I know this is a huge question. Could anyone brief me?
Because the people who represented the ruling class were on the other side of the Atlantic?
Who said there wasn’t? Loyalists during and after the Revolution were treated pretty terribly…tarring and feathering, confiscation of property, blackmail, harassment, and even murder. There’s a reason Canada saw a large influx of population from the USA after the Treaty of Paris was signed.
That gets glossed over in primary and secondary school history classes…the Revolution is taught in the USA as an unobscured good thing, and that kind of treatment doesn’t look very good. I do remember tarring and feathering being mentioned in my high school history classes (mid- to late-80s), but mostly in a way that gave it an air of pranks and games.
One reason is that unlike France, the U.S. already had strong (for the period) democratic institutions in place before the Revolution.
And, aside from ‘nobody knows’, this is the best answer we seem to have: You can’t have a stable, successful democracy unless you already (almost) have a stable, successful democracy. In fact, if you look at Japan and (West) Germany, a democracy that wasn’t stable or successful can be repaired after a huge, destructive war. If you happen to be Japan or (West) Germany.
There are some things that are obviously going to seriously challenge a democracy, like having a section of your population that is systematically disenfranchised, not having any natural resources, or having a huge amount of natural resources, but political science is silent on the topic of things that are necessary and sufficient for creating a working government other than the above near-tautology.
It was not a class war like the French (1789) or Russian (1917) (and current Occupy) revolutions. In the 1770s wealthy “americans” also supported the revolution against England. Not really a revolution as such, it was a war for independence.
I agree the classes weren’t so defined. The ruling class was pretty much back in England. So if you divide people into two groups, the haves and have nots, the haves were in England.
The have nots, then divided themselves again. But the have nots in the soon to be USA, were not really interested in much more than a decent life.
This is why in the old days peasants easily switched from pagan to Christian, to Islam. They were at the bottom and there was not a strong nationalistic feeling yet. If you were a peasant it didn’t matter to you if you were a Christian and the Christian came and took everything you had in taxes or you were a Muslim and the Muslim rulers came and took everything you had in taxes.
Nationalism is an important part of a “terror reign” and it just started to have very strong roots after the French Revolution.
I think it’s funny how you guys are still trying to find explanations for why it didn’t happen, after jayjay already reminded you that it did in fact happen. Did you not read his post, or are you disputing it?

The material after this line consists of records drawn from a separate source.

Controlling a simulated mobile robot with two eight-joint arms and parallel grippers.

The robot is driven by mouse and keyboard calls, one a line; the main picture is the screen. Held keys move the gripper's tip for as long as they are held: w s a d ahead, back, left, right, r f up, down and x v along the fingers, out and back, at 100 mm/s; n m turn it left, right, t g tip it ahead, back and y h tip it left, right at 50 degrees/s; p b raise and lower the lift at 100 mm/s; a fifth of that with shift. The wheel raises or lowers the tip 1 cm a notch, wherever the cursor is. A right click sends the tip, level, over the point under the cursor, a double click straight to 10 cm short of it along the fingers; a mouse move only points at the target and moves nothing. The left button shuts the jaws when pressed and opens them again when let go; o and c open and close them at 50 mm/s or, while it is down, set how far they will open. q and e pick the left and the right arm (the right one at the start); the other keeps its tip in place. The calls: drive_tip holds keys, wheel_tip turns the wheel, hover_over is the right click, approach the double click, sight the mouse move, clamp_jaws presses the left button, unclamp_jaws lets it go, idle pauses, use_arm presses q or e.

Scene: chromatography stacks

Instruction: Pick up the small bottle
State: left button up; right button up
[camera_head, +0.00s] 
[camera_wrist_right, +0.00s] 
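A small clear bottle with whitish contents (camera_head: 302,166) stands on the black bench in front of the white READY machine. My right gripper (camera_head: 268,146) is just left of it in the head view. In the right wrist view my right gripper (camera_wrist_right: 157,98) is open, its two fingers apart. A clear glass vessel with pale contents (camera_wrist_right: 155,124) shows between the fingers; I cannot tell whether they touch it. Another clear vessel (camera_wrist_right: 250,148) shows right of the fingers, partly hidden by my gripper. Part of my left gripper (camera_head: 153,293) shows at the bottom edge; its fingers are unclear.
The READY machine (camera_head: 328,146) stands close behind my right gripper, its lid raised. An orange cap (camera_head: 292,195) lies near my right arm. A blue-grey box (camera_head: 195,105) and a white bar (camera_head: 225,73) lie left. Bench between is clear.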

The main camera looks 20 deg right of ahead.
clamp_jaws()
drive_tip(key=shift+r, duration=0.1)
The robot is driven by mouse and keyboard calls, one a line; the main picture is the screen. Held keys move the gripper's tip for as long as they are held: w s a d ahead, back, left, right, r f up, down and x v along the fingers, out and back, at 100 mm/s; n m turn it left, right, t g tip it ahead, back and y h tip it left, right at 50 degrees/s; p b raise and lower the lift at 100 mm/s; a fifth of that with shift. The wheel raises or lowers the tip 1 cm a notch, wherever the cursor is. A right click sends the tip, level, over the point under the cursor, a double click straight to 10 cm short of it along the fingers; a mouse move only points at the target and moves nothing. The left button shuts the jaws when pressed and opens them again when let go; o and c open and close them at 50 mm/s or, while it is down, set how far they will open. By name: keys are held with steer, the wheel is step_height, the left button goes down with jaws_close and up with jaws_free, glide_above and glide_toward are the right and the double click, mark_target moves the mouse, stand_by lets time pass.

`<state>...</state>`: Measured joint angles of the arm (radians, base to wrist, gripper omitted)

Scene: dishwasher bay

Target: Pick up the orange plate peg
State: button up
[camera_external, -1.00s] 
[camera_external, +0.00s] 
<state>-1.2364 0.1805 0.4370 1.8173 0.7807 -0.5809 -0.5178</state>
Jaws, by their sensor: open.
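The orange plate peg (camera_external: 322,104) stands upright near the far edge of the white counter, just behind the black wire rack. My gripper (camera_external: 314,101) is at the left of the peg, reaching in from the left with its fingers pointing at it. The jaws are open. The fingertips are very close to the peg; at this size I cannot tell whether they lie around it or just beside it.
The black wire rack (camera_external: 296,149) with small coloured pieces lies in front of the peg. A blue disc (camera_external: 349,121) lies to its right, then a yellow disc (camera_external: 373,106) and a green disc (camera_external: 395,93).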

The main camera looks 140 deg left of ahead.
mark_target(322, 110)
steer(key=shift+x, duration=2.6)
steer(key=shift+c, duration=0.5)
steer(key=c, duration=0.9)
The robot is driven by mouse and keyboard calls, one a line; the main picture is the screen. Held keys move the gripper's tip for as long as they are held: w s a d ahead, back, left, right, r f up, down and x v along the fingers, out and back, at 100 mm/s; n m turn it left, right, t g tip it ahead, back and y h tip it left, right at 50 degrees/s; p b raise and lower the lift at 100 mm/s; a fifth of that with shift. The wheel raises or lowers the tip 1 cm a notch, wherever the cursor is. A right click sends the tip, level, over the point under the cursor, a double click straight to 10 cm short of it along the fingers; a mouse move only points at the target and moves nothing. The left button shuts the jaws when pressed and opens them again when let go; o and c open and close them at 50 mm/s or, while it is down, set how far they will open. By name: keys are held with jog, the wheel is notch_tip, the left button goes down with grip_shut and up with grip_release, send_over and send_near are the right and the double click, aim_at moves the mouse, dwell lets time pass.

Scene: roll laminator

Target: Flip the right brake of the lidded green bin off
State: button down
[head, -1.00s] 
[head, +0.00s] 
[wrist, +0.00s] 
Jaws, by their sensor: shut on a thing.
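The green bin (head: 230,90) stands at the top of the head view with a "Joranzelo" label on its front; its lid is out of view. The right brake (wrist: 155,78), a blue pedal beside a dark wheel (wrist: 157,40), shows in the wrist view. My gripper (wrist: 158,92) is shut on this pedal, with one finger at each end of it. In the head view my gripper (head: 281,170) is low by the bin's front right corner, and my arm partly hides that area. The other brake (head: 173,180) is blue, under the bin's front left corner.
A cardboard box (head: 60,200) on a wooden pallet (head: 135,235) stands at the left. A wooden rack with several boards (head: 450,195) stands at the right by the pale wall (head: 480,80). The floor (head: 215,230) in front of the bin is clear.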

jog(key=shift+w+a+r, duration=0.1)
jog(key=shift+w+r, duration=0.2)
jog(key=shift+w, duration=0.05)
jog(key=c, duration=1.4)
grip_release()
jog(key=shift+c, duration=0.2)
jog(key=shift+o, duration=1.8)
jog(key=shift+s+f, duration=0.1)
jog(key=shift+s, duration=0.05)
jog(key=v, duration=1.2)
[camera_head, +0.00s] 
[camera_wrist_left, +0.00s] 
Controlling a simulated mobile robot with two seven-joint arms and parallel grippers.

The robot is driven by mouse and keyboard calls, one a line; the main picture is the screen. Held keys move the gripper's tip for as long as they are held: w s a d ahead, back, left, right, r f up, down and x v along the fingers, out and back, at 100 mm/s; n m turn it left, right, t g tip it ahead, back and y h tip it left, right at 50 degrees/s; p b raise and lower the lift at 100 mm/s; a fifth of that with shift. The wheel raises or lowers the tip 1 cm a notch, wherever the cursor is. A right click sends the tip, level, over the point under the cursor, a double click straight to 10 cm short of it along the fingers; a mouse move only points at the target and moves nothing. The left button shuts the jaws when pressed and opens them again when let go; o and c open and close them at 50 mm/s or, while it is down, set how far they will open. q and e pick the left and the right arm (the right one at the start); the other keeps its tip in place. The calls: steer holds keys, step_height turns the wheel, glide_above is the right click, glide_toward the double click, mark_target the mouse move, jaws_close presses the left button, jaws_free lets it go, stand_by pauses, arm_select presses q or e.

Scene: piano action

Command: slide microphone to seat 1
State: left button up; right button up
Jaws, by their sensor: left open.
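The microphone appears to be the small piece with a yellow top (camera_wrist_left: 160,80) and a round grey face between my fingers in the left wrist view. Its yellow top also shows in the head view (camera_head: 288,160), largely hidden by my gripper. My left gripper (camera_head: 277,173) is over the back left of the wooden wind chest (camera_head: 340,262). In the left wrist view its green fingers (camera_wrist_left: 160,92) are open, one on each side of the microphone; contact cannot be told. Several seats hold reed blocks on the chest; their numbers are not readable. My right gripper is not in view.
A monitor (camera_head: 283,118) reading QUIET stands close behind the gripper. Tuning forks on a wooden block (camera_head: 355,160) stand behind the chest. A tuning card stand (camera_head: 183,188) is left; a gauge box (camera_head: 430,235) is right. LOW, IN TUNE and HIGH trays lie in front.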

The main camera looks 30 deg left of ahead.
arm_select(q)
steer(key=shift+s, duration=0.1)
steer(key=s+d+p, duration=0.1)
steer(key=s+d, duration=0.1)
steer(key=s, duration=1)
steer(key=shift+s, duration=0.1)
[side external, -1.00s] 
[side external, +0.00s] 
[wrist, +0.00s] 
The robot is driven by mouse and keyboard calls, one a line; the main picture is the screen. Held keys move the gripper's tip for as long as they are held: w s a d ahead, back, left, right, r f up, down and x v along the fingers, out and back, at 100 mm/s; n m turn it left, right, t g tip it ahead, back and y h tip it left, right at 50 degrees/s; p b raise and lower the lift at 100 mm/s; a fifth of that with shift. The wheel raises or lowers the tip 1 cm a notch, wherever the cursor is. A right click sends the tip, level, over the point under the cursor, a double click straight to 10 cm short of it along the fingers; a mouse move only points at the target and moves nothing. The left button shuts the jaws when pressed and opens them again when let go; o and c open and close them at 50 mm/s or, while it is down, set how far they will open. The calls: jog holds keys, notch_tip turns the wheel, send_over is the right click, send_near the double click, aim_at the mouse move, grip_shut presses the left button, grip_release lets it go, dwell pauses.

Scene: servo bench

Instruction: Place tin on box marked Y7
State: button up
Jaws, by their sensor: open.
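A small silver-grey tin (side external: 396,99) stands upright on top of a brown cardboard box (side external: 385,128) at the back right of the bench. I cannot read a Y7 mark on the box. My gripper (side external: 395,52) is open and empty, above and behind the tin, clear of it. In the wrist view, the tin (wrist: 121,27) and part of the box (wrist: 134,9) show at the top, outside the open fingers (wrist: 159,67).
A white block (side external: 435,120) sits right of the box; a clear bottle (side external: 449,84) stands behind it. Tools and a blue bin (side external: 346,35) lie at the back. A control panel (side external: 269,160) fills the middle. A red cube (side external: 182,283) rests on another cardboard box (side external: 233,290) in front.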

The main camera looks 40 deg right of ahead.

It’s a fair point, but the Reign of Terror implied way more than the initial executions, it involved political parties mass murdering each other and a brutal, repressive dictatorship that purged anybody suspected of dissent.
Comparatively, the U.S. was a fairly impressive democratic success from the start, Slavery and other troubles aside,. That’s a point that deserves to be discussed.
Disputing.
Because, by definition, **jayjay **did not answer the question. The question was about a REIGN of Terror; the key word being Reign, indicating an institutionalization of the terror. The reigns of terror, USSR/France were instutitionalized by the head(s) of the governments.
There **wasn’t **one in the US. A mob committing pranks, (yes, pranks, albeit vicious pranks) isn’t a Reign of anything.
hh
Also, the Terrors of the States that had them were put in place because there was a great danger of the new government being overthrown. Other nations were going to invade, huge sectors of the nation were against the Revolutions: Russian=Civil War, France=Invasion from Austria(?).
Not quite so in the US. Mostly, the citizens didn’t care too vigorously about what form of government they had. Or, if they were against the Revolution, they weren’t going/planning to do much about it.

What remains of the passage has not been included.